State how many lines in the listing below include the word "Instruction". Give nothing but the number.

Robot task records:

· · · · ·

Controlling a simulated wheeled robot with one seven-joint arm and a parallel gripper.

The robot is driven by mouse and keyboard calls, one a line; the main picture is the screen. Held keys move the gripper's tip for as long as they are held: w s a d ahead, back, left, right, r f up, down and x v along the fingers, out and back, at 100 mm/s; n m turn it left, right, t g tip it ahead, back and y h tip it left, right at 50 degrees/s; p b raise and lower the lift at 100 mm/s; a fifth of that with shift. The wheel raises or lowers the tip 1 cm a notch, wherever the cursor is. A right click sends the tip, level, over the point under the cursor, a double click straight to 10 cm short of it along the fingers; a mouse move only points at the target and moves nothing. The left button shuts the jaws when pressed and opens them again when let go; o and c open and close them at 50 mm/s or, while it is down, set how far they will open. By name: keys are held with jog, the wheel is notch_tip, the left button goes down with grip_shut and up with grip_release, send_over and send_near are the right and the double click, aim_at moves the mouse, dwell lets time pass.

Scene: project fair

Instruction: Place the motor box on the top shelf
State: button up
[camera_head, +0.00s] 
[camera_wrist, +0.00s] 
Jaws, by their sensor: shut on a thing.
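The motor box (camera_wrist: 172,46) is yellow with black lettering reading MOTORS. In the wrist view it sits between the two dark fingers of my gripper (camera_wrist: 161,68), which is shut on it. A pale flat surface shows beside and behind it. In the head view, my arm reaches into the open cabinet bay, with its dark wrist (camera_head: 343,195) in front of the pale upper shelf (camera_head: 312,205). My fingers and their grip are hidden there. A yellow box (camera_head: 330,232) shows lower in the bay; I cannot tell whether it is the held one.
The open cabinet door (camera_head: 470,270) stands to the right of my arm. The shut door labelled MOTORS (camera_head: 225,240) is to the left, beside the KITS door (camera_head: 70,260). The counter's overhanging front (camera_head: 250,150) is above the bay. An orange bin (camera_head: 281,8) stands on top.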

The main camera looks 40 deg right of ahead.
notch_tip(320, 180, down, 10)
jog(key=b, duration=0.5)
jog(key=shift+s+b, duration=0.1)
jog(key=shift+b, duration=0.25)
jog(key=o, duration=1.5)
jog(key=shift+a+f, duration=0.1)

· · · · ·

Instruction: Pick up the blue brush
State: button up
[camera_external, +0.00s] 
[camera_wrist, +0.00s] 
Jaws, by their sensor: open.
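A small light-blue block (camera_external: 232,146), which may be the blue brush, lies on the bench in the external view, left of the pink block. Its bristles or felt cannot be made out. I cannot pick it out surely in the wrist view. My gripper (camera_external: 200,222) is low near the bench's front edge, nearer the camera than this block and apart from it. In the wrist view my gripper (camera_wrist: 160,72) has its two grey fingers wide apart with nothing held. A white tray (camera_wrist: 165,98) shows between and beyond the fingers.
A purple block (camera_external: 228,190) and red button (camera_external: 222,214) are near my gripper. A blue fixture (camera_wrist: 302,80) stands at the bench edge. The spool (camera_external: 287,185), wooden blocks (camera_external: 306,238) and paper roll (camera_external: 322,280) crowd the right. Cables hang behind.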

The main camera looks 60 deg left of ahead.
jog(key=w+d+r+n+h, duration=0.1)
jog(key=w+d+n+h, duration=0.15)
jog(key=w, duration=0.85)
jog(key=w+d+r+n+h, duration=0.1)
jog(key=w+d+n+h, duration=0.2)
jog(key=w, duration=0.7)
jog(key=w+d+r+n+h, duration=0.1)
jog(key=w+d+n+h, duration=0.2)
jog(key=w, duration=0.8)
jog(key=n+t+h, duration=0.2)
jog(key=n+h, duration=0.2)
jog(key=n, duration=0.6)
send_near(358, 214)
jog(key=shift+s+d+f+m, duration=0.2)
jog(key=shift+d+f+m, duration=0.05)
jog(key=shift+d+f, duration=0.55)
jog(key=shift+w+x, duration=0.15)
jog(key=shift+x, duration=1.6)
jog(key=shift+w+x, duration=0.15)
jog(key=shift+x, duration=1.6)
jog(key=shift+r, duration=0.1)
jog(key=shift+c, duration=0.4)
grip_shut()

· · · · ·

Complete output: 2